One of the most interesting parts of the book is when Bloom explains and disputes one of Dan Gilbert’s theories of happiness.

Gilbert, whose writing I’m a fan of, is — by Bloom’s account — pro happiness, pro pleasure, and pro hedonism to an extent. Gilbert puts forward an example of someone whose life is empty of meaning but who’s enjoying a wonderful, unbelievably pleasurable pool. Here’s Gilbert, as quoted by Bloom:

I may be a shameless hedonist happily swimming in my Olympic size pool, feeling the cool water and the warm sunshine on my skin and my hedonic state could only be described as pleasurable. Occasionally I jump out of the pool, pause, and think about how empty my life is, and for a few minutes I feel bad. Then I get back in the pool and swim some more.

Bloom goes to paraphrase Gilbert:

He points out that in his pool example, there are two different sorts of conscious experiences, which we can see as akin to two different people. There is the Experiencer, who feels the cool water and the warm sunshine and who is happy. And there is the Observer, who passes judgment on the life as a whole and who is disappointed….

Gilbert notes that the Observer is rarely present in our lives. We spend little time thinking of our lives as a whole. When you are in the pool, with the cool water and warm sunshine, or laughing with friends (or, for that matter, undergoing a painful dental procedure or falling down a flight of stairs), you aren’t evaluating your life. You are living it—you are the Experiencer.

So, if you’re mostly in the pool, even if you feel empty when you’re sitting poolside and reflecting on whether you’ve made contributions in the world, Gilbert says if the number of hours you’re in the pool far exceeds the poolside hours — you’ll be fine.

If you’re someone who has lots of pleasure and happiness in your life, then, it’s critical to be an Experiencer as much as possible — to live in the present moment, and don’t wallow in reflection too much. Mindfulness meditation is helpful here.

Bloom supports Gilbert’s case via another thought experiment:

Would you rather that your child has a life in which she was almost always happy except when she reflected on her life, or the other way around? . . . It’s hard to imagine condemning our children to 23 hours of unhappiness every day just so they’ll be glad for 1.

Powerful. Few parents would condemn their child to 23 hours of unhappiness just so they can have one hour of deep, meaning-rich reflection. Ultimately, though, Bloom is unconvinced by Gilbert:

There is also a more prosaic reason not to spend the rest of your life in Gilbert’s pool. You will probably get tired of it. This is one reason, I would suggest, that having a life of meaning and having a life of pleasure often go together.
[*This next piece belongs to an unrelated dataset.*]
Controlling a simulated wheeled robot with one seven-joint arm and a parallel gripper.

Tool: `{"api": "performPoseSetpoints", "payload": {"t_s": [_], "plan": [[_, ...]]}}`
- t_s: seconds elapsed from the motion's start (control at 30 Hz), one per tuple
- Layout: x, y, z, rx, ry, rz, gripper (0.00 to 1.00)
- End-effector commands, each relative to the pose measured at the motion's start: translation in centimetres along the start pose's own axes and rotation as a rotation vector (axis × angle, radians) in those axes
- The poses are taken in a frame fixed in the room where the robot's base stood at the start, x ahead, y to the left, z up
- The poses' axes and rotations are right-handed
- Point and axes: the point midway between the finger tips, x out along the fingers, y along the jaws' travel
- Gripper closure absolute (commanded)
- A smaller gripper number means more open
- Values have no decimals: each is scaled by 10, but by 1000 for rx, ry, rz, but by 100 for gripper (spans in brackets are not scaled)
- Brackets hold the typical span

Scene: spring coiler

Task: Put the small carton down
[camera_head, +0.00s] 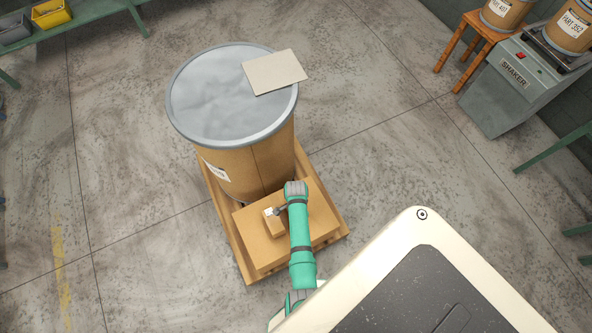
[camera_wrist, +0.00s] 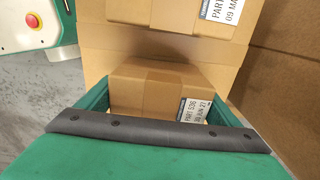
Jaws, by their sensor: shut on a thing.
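In the head view my gripper (camera_head: 281,210) is over a large flat carton (camera_head: 305,222). One small carton (camera_head: 275,228) shows there beside my wrist; I cannot tell which of the two it is.
The large carton rests on a wooden pallet (camera_head: 240,262) in front of a tall brown drum (camera_head: 270,155) with a grey lid. A flat beige sheet (camera_head: 274,72) lies on the lid's edge. A shaker machine (camera_head: 510,88) stands at upper right.

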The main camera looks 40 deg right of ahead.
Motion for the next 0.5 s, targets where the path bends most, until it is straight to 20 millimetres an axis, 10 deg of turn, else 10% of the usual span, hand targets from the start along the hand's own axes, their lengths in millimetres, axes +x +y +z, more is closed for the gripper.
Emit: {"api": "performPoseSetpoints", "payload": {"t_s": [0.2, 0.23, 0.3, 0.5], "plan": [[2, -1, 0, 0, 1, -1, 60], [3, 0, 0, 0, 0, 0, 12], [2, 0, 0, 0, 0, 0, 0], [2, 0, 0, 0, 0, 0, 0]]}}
Long-term difficult projects, for instance, provide opportunities for novelty and excitement; they avoid one of the big problems faced by hedonists: boredom.

Bloom’s right that boredom is a risk with a life too centered on happiness. But it’s hard to get to that point, at least for me. There’s so much hedonistic novelty out there. So many experiences to have. So many pleasures to experience. It’s why I’m more convinced by Gilbert on this particular point.
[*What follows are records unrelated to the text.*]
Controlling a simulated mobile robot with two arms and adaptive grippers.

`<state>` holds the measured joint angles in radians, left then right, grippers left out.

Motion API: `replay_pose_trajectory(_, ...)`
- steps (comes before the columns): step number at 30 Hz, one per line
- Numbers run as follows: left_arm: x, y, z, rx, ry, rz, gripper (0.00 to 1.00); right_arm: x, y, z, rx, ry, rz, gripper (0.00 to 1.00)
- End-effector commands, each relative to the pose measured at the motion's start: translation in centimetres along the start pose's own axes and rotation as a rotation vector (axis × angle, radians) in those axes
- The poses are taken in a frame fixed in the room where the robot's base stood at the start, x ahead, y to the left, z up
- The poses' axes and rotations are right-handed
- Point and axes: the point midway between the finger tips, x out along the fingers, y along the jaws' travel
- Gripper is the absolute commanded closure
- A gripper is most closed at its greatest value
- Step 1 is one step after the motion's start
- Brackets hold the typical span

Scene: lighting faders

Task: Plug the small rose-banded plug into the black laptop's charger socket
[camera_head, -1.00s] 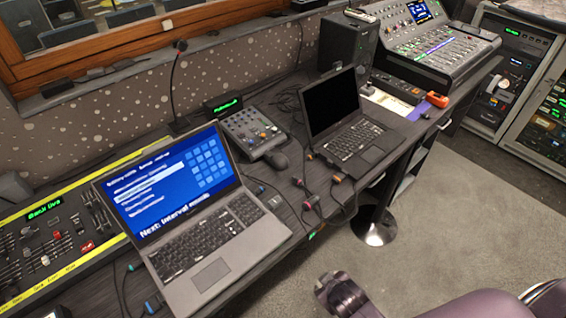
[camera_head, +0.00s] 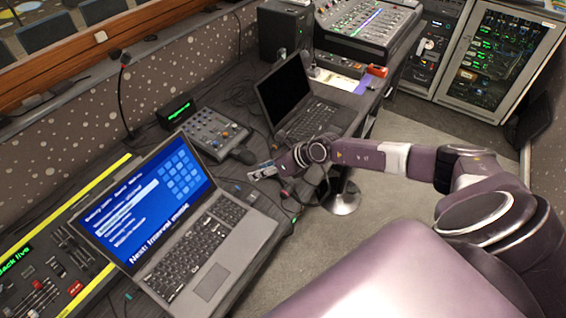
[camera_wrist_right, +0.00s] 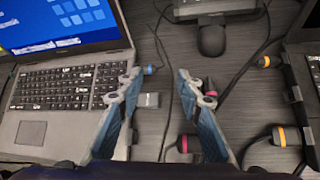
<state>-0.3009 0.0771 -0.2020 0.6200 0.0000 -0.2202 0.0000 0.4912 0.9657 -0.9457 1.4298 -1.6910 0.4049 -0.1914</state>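The black laptop (camera_head: 284,88) stands open with a dark screen at the back of the desk. Its near edge shows at the right of the right wrist view (camera_wrist_right: 293,85); I cannot make out its charger socket. I cannot tell surely which is the small one. My right gripper (camera_head: 263,172) is open and empty above the desk, its fingers apart in the wrist view (camera_wrist_right: 158,82). My left gripper is out of view.
A grey laptop (camera_head: 215,255) with a blue screen is left of the gripper. Orange-banded plugs (camera_wrist_right: 279,136) (camera_wrist_right: 265,61), a blue-tipped plug (camera_wrist_right: 149,70), a small grey block (camera_wrist_right: 148,100) and loose cables lie around. A small mixer (camera_head: 208,130) and dark mouse (camera_wrist_right: 211,40) are behind.

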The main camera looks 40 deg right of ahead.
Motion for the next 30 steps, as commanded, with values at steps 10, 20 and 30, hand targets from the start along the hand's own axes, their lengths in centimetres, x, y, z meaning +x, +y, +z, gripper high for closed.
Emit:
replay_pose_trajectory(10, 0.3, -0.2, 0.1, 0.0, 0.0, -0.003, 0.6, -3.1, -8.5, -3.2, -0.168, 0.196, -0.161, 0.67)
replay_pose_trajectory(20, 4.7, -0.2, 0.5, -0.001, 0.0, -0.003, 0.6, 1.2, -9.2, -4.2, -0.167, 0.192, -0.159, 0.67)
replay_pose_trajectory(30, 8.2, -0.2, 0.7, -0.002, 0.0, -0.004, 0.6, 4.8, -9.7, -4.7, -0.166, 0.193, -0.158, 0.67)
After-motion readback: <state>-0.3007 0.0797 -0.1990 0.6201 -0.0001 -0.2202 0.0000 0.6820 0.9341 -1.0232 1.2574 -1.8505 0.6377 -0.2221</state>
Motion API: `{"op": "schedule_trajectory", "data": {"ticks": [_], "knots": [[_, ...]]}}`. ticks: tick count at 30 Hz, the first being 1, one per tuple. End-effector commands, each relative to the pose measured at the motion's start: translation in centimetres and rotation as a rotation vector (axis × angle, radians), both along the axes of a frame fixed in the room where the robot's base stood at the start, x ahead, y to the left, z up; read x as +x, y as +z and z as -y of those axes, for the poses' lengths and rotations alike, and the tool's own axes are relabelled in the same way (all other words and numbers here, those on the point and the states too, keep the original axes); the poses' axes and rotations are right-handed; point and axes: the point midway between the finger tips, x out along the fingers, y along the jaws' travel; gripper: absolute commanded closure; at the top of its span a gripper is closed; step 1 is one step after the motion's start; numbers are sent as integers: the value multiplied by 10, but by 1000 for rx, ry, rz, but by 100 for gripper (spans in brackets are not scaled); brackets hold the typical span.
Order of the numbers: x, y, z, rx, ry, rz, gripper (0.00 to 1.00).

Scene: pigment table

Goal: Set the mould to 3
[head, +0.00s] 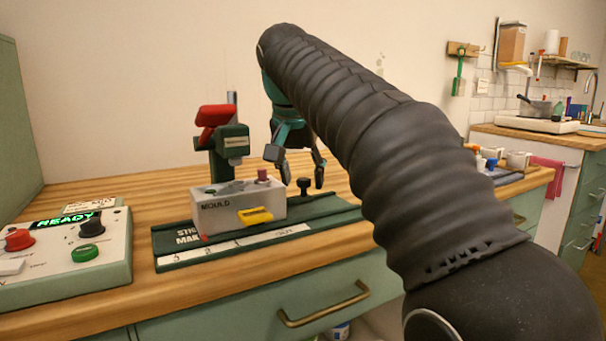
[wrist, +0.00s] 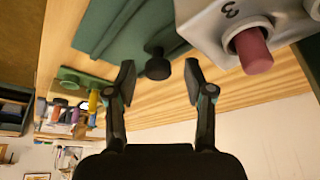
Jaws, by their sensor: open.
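The mould (head: 222,214) is a grey block labelled MOULD with a yellow lever (head: 256,215) on its front. It sits on the dark green stick maker base (head: 335,209), which has a white number strip along its front edge. My gripper (head: 296,167) is open, fingers down, at the right of the mould. A black knob (head: 303,186) stands on the base just below my fingertips. In the wrist view the knob (wrist: 157,65) shows between my open fingers (wrist: 159,80), with nothing gripped. The mould (wrist: 210,28) there shows a "3" beside a pinkish-red peg (wrist: 252,50).
A red-handled green press (head: 229,140) stands behind the mould. A control box (head: 105,252) with a lit READY display and red, black and green knobs is at the left. Small cups (head: 490,158) stand at the right.

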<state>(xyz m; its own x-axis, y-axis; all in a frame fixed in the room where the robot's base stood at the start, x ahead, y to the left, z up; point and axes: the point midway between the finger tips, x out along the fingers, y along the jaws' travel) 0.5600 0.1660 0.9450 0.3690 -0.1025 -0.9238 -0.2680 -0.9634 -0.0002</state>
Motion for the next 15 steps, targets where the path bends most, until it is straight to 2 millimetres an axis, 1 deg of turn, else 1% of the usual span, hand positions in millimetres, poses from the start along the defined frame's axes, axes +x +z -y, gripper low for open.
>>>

But I take Bloom’s argument very well too: strike a balance. Bloom wouldn’t want you on the side of the pool reflecting all the time, or running 7 marathons a week just to experience the struggle. He would suggest you jump in and enjoy the water from time to time. He’s arguing for each of us to find our unique sweet spot between pleasure and pain, meaning and happiness. It strikes me as the absolute right way to think about things.

Some other random highlights from Bloom’s book:

Pain as a way to get in the present:

Psychologists who study benign masochism like to quote a dominatrix who said, “A whip is a great way to get someone to be here now. They can’t look away from it, and they can’t think of anything else.” Rumi, the thirteenth-century Sufi mystic, agreed, asking, “Where is indifference when pain intervenes?” (Elsewhere he wrote: “Seek pain! Seek pain, pain, pain!”)
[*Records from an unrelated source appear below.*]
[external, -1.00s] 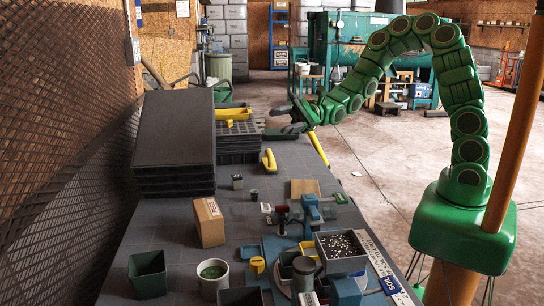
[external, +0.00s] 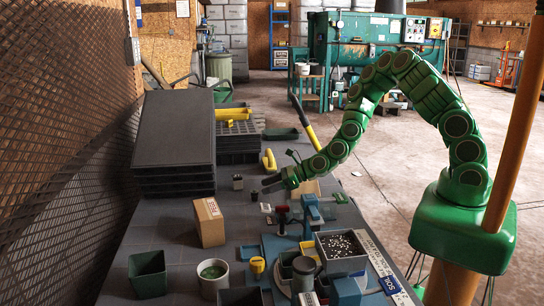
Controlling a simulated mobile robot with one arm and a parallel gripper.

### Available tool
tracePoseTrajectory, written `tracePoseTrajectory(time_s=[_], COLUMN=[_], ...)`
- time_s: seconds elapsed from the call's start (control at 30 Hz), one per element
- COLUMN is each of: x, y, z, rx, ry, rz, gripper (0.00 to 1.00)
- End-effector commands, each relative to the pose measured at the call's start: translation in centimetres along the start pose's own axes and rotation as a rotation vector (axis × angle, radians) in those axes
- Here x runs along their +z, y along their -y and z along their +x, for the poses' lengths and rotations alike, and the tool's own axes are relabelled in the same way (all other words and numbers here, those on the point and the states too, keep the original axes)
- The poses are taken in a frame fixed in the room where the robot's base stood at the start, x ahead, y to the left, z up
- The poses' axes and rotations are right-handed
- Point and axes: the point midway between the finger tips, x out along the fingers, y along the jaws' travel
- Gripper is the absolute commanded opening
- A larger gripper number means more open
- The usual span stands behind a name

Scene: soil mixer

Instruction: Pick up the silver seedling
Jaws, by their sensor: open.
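I cannot single out a silver seedling for certain. A small grey block-like piece (external: 237,182) stands upright on the dark table (external: 180,232), left of the middle. A smaller dark cup (external: 254,195) stands just right of it and nearer the camera. My green gripper (external: 270,184) is open and holds nothing visible. It hangs low over the table, to the right of both small pieces and apart from the grey one. Its fingers point left, and the far finger is partly hidden.
A cardboard box (external: 209,222) stands in front of the small pieces. Stacked black trays (external: 174,130) are behind left. Blue equipment with a gravel-filled box (external: 341,250), a green pot (external: 148,273) and a white pot (external: 213,276) fill the front.

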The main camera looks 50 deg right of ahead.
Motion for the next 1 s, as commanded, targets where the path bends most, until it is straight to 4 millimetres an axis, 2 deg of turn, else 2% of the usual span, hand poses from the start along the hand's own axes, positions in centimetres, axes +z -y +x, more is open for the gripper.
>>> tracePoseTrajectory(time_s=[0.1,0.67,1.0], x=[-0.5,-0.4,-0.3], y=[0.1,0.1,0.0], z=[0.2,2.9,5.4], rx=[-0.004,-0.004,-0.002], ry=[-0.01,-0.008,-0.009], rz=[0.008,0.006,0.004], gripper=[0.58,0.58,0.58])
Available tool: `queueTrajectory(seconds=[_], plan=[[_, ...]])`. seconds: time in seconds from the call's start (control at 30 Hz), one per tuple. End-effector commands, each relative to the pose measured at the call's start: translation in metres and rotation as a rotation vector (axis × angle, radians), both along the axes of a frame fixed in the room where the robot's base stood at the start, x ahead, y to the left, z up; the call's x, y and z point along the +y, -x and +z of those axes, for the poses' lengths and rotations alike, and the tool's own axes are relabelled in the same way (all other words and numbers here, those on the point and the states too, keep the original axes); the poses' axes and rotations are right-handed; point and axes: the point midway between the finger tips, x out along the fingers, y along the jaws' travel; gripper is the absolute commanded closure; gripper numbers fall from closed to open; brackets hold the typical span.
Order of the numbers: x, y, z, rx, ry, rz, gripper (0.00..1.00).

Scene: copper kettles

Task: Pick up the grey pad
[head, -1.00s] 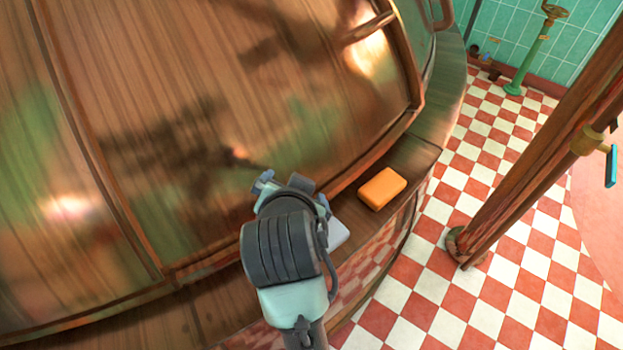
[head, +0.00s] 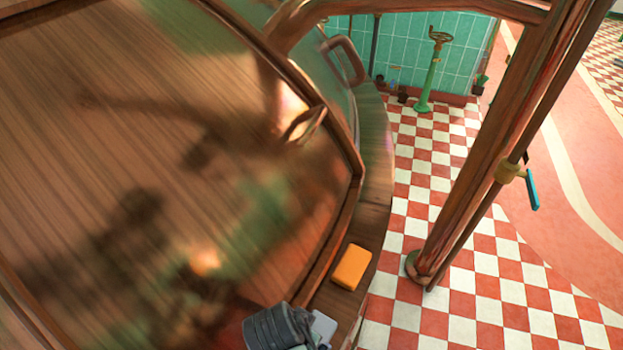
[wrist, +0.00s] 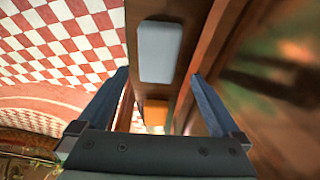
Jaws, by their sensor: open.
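The grey pad (wrist: 160,52) lies flat on the brown ledge at the kettle's foot. In the wrist view it shows whole, beyond my open fingers and roughly midway between their lines. In the head view only part of the pad (head: 323,328) shows beside my arm, at the bottom edge. My gripper (wrist: 159,82) is open and empty, its two blue fingers apart and not touching the pad. In the head view my arm hides the fingers.
An orange block (head: 351,267) lies on the same ledge (head: 372,210), close to the pad; it also shows in the wrist view (wrist: 155,113). The large copper kettle (head: 130,130) rises beside the ledge. A brown post (head: 480,170) stands on the checkered floor.

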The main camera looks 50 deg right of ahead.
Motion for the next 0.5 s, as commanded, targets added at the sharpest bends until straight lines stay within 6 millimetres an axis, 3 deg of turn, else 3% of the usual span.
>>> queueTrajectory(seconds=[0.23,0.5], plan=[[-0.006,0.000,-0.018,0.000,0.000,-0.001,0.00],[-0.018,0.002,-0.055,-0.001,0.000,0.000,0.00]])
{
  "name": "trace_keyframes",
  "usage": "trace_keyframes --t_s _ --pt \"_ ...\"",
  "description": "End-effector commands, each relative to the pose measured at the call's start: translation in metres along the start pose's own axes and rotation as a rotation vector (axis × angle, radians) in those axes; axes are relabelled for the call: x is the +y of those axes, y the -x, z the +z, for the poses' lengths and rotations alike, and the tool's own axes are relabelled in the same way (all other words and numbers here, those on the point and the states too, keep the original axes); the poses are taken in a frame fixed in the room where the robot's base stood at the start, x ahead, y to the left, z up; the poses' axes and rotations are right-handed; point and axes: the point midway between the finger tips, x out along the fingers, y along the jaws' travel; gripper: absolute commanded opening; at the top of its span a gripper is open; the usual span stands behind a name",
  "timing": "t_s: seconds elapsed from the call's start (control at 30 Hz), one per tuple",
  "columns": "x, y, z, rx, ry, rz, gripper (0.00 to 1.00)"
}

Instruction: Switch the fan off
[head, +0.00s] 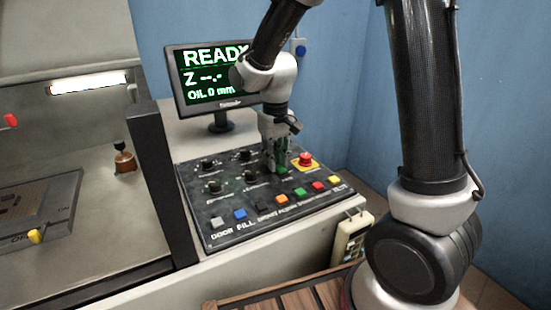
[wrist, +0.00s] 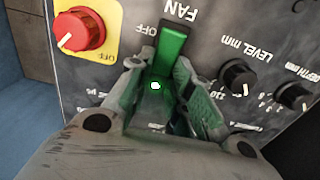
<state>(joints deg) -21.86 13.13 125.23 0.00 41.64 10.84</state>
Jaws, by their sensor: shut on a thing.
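The fan switch is a green lit lever (wrist: 174,45) in a dark slot under the "FAN" label in the wrist view, where the lettering appears upside down. An "OFF" mark is printed beside the slot. My gripper (wrist: 160,76) is at the lever, with its fingers on either side and shut on it. Green light falls on the fingers, and a bright spot shows between them. In the head view my gripper (head: 278,168) is down at the back of the control panel (head: 215,226) and mostly hides the switch.
A red knob on a yellow plate (head: 305,160) sits close right of my gripper; it also shows in the wrist view (wrist: 80,30). Black dials (head: 245,155) are to the left. Several coloured buttons line the panel's front. A monitor (head: 213,80) reading READY stands behind.

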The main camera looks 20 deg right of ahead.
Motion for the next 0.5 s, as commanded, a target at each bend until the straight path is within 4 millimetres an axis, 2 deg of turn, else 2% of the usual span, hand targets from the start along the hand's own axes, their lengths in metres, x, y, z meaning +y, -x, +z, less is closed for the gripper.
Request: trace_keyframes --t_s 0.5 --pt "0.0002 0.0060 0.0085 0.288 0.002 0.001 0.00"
Reminds me of a technique in Zen where the teacher screams at the top of his lungs in the middle of a sit to jolt the meditators back into the present moment. It happened to me once.

Stay in the present moment and you’ll be happier:

On the whole, people were less happy when they were mind-wandering than when they were not.

When my mind wanders, it’s usually in the direction of anxiety.

It’s hard to reach a “flow” state:

Flow is wonderful, then, but it’s difficult to find—sandwiched between boredom and anxiety, hard to get started, hard to sustain.

On stories and the arc of positive vs. negative:

… another analysis chugged through thousands of works of fiction, analyzing their emotional content as the stories progressed, and found that the stories fell into six main categories, only some of which end on a happy note: Rags to Riches (rise) Riches to Rags (fall) Man in a Hole (fall then rise) Icarus (rise then fall) Cinderella (rise then fall then rise) Oedipus (fall then rise then fall) This variety holds for aversive fictions as well. Yes, many horror movies end with the monster being killed, but many don’t.

We’re all different. I loved this way of putting it:

To put the question in general terms would be comparable to the question posed to a chess champion: “Tell me, Master, what is the best move in the world?” There simply is no such thing as the best or even a good move apart from a particular situation in a game and the particular personality of one’s opponent.